Set exercise:
Give back exactly the lines from the beginning of the listing below to the line holding "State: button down", both ends included; the pictures stay out.

Source material:
══════════

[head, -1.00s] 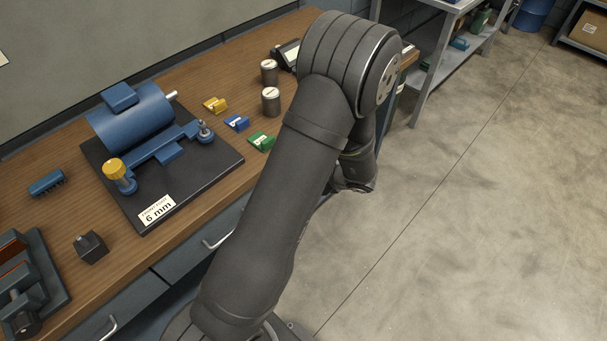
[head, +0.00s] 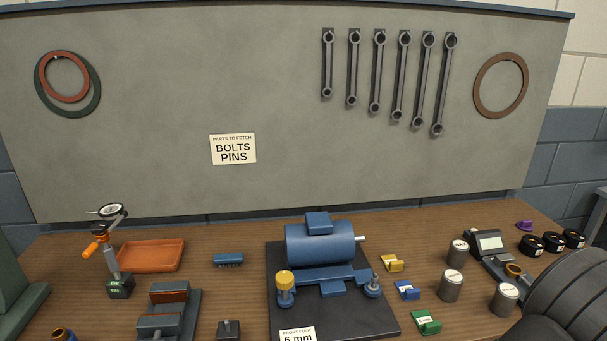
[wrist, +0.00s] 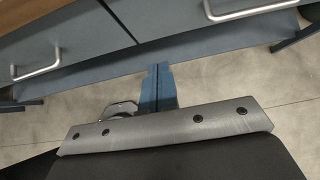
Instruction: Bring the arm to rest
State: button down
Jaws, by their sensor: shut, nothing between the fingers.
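My gripper (wrist: 159,88) shows in the wrist view as two narrow bluish fingers, pressed together with nothing between them. They stand beyond a grey plate with dark screws, with the bench front and the concrete floor behind them. The gripper touches nothing that I can make out. In the head view only a dark rounded part of my arm (head: 575,305) shows, at the lower right corner; the gripper is outside that view.
A wooden bench (head: 230,295) holds a blue motor (head: 320,243) on a dark plate, coloured blocks, grey canisters and an orange tray (head: 150,256). Wrenches hang on the board (head: 280,80) behind. Drawer handles (wrist: 36,61) stick out from the bench front in the wrist view.

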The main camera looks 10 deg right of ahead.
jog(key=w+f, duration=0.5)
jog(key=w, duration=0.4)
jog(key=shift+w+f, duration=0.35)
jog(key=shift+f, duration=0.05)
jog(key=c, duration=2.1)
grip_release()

══════════

Expected output:
[head, -1.00s] 
[head, +0.00s] 
[wrist, +0.00s] 
Instruction: Bring the arm to rest
State: button down

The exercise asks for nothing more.